Lyall also recounts how a 20-year-old British woman visiting Greece gave birth to a baby in a hotel room after a night of public drunkenness and was charged with infanticide after the baby died.  And she reports on two Britons in Dubai who met during a drinking bout and “were arrested and charged with having sex on a beach, after repeatedly shouting abuse at a police officer who ordered them to stop.”  But the British tourists interviewed by Lyall saw nothing wrong.  Chris Robinson, 21, in a succinct summary of post-Christian morality, defended British tourists in Greece: “I’ve never seen anyone get stabbed the whole time I’ve been here.”
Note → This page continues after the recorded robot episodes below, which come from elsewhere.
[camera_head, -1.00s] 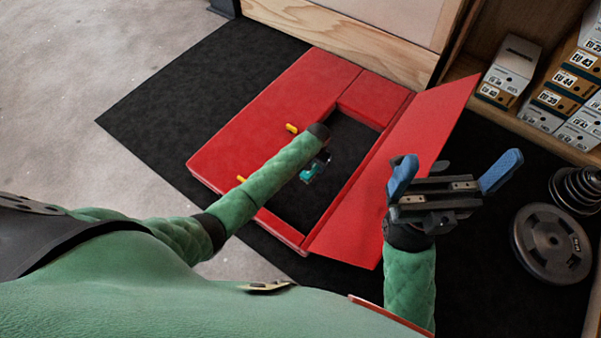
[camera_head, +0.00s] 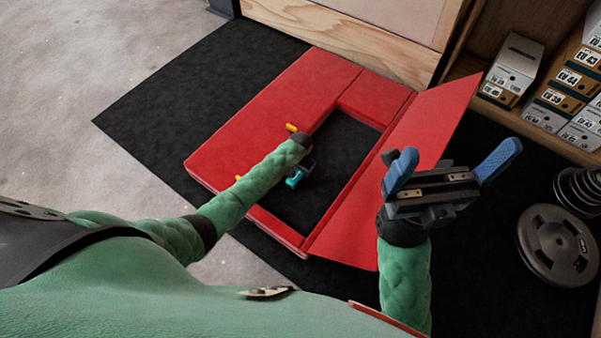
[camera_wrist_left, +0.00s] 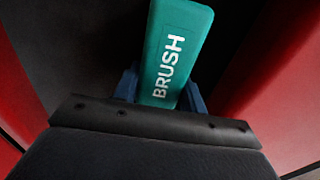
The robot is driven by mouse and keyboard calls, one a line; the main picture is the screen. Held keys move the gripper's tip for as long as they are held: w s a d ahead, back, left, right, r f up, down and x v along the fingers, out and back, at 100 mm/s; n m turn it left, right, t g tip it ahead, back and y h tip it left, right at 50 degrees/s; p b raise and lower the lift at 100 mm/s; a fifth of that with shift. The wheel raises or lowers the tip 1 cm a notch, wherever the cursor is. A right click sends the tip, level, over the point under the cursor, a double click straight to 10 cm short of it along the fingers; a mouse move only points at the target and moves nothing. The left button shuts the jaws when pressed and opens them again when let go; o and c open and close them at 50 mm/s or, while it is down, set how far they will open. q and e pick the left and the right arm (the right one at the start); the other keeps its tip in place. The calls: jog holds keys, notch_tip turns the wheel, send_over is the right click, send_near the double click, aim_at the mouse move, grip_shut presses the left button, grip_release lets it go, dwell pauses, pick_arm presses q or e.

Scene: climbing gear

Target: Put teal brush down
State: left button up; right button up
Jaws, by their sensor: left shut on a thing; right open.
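The teal brush (camera_wrist_left: 172,55) fills the middle of the left wrist view, with the white word BRUSH along it. My left gripper (camera_wrist_left: 160,88) is shut on it, a blue finger on each side. In the head view, a small bit of the teal brush (camera_head: 294,179) shows just past the end of my left arm, over the black opening in the red mat. My left gripper (camera_head: 306,168) is mostly hidden there by its own wrist. I cannot tell whether the brush touches the floor. My right gripper (camera_head: 455,178) is open and empty, above the red flap's right side.
The red mat (camera_head: 270,105) frames the dark opening (camera_head: 345,150), with a red flap (camera_head: 425,130) slanting along its right. Yellow pieces (camera_head: 291,127) sit on the mat. Shoe boxes (camera_head: 512,70) stand on a shelf at upper right. Weight plates (camera_head: 557,245) lie at right.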

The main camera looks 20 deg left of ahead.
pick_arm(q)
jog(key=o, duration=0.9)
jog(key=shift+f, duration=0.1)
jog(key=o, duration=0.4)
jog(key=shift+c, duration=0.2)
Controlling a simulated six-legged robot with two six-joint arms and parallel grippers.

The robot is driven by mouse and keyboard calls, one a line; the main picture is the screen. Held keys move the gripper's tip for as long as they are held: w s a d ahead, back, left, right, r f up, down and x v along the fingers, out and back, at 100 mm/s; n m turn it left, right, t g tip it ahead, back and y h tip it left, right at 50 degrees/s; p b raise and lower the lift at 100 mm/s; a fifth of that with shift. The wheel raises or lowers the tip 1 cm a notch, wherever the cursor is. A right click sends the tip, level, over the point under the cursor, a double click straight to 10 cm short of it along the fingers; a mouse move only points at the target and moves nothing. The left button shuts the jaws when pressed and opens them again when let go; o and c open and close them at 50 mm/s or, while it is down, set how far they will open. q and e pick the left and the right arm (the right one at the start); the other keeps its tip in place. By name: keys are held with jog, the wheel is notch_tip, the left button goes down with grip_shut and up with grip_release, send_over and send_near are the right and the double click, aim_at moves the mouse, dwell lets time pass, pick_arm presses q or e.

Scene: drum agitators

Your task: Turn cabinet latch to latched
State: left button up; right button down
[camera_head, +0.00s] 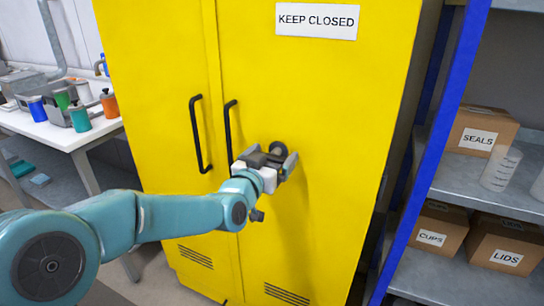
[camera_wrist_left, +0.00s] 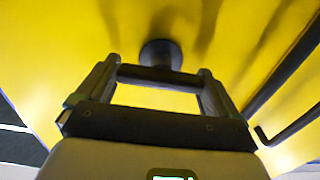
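The yellow cabinet (camera_head: 330,100) stands in front of me with both doors closed. Its dark latch (camera_head: 278,149) has a round base on the right door, right of the handles. In the left wrist view the round base (camera_wrist_left: 160,52) shows beyond a dark crossbar (camera_wrist_left: 158,75), which looks level there. My left gripper (camera_head: 270,164) is at the latch, its fingers wide apart with the crossbar between them. In the left wrist view the gripper (camera_wrist_left: 160,80) has one finger near each bar end; I cannot tell if they press on it. My right gripper is not in view.
Two black door handles (camera_head: 197,134) (camera_head: 230,135) stand out left of the latch. A metal shelf (camera_head: 470,185) with a blue post and labelled boxes (camera_head: 480,137) is at the right. A white table (camera_head: 60,132) with bottles is at the left.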

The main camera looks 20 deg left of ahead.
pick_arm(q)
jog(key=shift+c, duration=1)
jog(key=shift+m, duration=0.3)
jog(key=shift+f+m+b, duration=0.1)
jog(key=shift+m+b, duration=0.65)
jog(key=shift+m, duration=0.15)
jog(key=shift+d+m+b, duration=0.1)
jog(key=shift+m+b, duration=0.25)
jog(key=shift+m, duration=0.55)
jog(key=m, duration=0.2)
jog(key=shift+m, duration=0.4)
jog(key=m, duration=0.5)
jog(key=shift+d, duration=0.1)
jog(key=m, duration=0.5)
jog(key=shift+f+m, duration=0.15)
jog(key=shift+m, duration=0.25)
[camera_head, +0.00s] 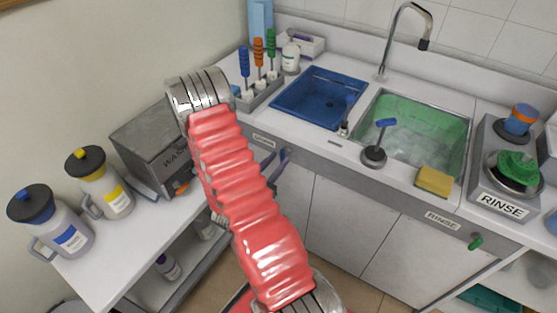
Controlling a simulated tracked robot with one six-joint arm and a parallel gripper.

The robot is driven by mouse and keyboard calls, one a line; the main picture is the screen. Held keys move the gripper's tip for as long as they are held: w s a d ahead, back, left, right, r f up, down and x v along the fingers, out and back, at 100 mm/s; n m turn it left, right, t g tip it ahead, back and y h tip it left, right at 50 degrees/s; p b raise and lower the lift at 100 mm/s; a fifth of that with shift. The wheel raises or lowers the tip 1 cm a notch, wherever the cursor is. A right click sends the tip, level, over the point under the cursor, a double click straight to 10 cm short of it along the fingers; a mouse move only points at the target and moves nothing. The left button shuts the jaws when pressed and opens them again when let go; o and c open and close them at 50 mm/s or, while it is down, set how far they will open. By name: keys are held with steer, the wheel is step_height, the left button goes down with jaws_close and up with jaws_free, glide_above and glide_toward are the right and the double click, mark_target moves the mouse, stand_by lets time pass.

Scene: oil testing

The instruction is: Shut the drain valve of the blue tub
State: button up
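The blue tub (318,102) is set into the counter at the back middle and looks empty. A blue valve handle (284,157) sticks out from the counter front below and left of the tub, close to the right side of my red-sleeved arm. It slants down to the left, and its lower part is close to my arm's edge. I cannot tell from this view whether the valve is open or shut. My arm fills the centre of the view. My gripper cannot be made out.
A green tub (424,128) with clear liquid sits right of the blue one, with a green valve handle (476,241) below. A yellow sponge (434,181) lies on the front rim. Jugs (104,184) and a metal box (158,150) stand on the left bench.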

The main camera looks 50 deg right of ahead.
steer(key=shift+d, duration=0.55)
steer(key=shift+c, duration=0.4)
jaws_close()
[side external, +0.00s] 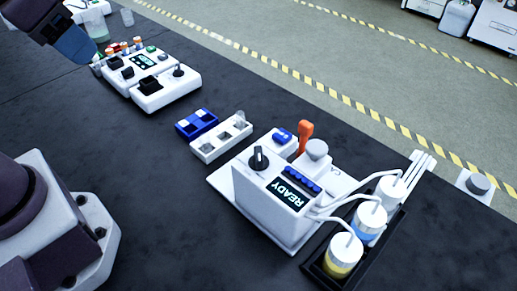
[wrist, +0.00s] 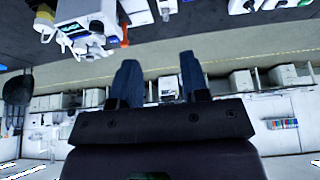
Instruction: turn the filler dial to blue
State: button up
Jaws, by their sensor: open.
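The filler (side external: 262,205) is a white box with a lit READY display (side external: 289,193) on a white base at the centre right of the side view. Its black dial (side external: 258,158) sits on top at the left end; which colour it points to is too small to tell. White tubes run from the filler to bottles with yellow (side external: 340,262), blue (side external: 368,228) and white bands. My gripper (side external: 94,62) is at the far upper left, well away from the dial. In the wrist view my gripper (wrist: 160,66) is open and empty, with the filler (wrist: 85,14) at the upper left.
A white device with black knobs (side external: 150,80) stands close to my gripper, beside several small coloured-cap vials and a beaker (side external: 95,25). A blue block (side external: 196,123) and a white rack (side external: 222,141) lie between that device and the filler. An orange-handled piece (side external: 304,136) stands behind the filler.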

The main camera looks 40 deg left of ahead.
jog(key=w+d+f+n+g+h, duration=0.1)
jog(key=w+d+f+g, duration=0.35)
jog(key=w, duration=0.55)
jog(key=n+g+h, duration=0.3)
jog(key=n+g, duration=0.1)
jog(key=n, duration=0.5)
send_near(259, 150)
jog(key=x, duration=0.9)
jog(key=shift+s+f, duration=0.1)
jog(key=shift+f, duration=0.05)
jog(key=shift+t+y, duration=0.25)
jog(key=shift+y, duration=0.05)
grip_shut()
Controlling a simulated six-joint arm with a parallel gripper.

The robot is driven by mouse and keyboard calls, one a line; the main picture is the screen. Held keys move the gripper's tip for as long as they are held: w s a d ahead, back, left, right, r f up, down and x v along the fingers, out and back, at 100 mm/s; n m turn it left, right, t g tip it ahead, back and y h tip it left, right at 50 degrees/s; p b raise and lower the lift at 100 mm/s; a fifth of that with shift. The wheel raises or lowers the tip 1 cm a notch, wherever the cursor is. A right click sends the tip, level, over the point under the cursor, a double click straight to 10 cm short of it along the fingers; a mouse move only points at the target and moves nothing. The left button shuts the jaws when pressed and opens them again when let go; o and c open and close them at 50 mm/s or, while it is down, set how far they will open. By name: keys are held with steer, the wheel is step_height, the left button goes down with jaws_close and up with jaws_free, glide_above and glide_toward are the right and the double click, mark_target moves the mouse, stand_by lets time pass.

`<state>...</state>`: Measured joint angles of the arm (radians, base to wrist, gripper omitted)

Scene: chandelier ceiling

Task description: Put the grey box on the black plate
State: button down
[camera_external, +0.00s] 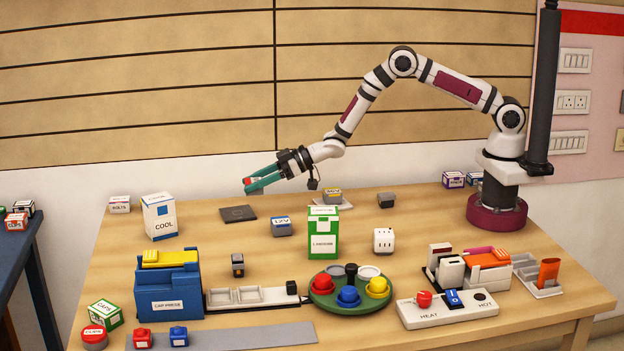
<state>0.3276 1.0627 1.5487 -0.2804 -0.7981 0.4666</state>
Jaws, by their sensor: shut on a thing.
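My gripper (262,183) has teal fingers and is at the back left of the table, in the air above and a little right of the black plate (238,213). Its fingers are shut on a small thing (248,181) that shows red and a pale part; the fingers hide most of it, so I cannot tell what it is. The black plate is a flat dark square lying on the table, with nothing on it. A small dark grey box (387,201) stands at the back right of the table. A grey box with a yellow label (333,195) sits on a pale plate.
A white COOL carton (160,217) stands left of the black plate, and a grey-blue 12V box (282,227) right of it. A green carton (323,233) stands mid-table. A blue press (168,287) and a round green tray (318,290) are nearer the front.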

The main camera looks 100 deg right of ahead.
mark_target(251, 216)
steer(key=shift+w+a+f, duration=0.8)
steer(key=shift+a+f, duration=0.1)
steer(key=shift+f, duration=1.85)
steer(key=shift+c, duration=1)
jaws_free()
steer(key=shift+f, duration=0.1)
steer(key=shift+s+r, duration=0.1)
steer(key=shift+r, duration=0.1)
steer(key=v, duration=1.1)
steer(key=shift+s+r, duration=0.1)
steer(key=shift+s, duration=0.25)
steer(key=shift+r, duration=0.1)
The moral collapse of post-Christian Britain is evident from statistics, as well as anecdotes.  The illegitimacy rate among white Britons is 46 percent, double the rate among American whites, and the crime rate is 40-percent higher in Britain, even though minorities, who account for a disproportionately large number of crimes in America, are only one fourth as numerous in Great Britain as they are here.  Steve Sailer has argued persuasively that “the most striking and important difference” between America’s white working class and its far more troubled British counterpart is “the strength of Christianity here.”  This point was brought home by an article last year in the City Journal, in which Theodore Dalrymple focused on a recent UNICEF report that indicated “Britain is the worst country in the Western world in which to be a child.”  Among the statistics buttressing this conclusion were that

British children have the earliest and highest consumption of cocaine of any young people in Europe, are ten times more likely to sniff solvents than are Greek children, and are six to seven times more likely to smoke pot than are Swedish children.  Almost a third of British young people aged 11, 13, and 15 say they have been drunk at least twice.

 

Dalrymple traces the pathological condition of many of Britain’s young people to “the nonjudgmental attitudes among elites,” which, in turn, is merely a reflection of the collapse of traditional Christianity in Britain.

The de-Christianization of Britain is producing other problems.  One is an appalling ignorance of Britain’s cultural heritage: 43 percent of Britons could not identify what Easter celebrated and, according to Polly Toynbee, art galleries “now have to write the story of every religious painting on the label as people no longer know what ‘agony in the garden,’ ‘deposition,’ ‘transfiguration,’ or ‘ascension’ mean.”  Another problem is that the disappearance of Christianity does not mean the elimination of public morality, but its misdirection.  In Britain’s case, that misdirection takes the form of a bizarre desire to erase the nation’s heritage and replace it with a bureaucratically mandated “multiculturalism.”  In July 2008, the British papers reported that a government-funded advisory group recommended disciplining toddlers for “racism” if they “react to a culinary tradition other than their own by saying ‘yuk.’”  The Daily Mail reported that the Institute for Public Policy Research, a leading Labour think tank, was advocating that Christmas be “downgraded.”  Such a downgrading would be part of an “urgent and upfront campaign” to promote a “multicultural understanding of Britishness.”  A reader from China wrote, “A sinking nation with no sense of national pride—glad I left.”  Nations that replace the true Faith with multiculturalism die, even as Britain is dying today.  In 2006, 207,000 Britons emigrated, the highest number since before World War I, when Britons had a vast empire to emigrate to.  And a BBC poll in 2006 showed that over half of Britons have considered emigrating in their lifetimes.  We Americans, who owe so much to Britain and are more like the British than any other people in Europe, ignore at our peril the problems Britain is encountering from effectively abandoning Christianity and the rest of her heritage.

We need to remember, as our founders knew, that we are indeed part of what Hamilton termed “Christian civilization,” and that what that civilization achieved was made possible by the beliefs that animated it.  As Charles Murray, an agnostic, concluded after his exhaustive study of human accomplishment,

it was the transmutation of [the classical] intellectual foundation by Christianity that gave modern Europe its impetus and that pushed European accomplishment so far ahead of all other cultures around the world.

 

We need to remember that, even today, Christianity is conducive to virtue.  According to University of Virginia psychology professor Jonathan Haidt, an atheist, religious believers in the West are “happier, healthier, longer-lived, and more generous to charity and each other than are secular people.”  Indeed, a study by the Barna Group revealed that religious Americans give seven times as much to charity on a per capita basis as do non-religious Americans.

Above all, we need to remember, as Evelyn Waugh wrote, “It is no longer possible, as it was in the time of Gibbon, to accept the benefits of civilization and at the same time deny the supernatural basis on which it rests.”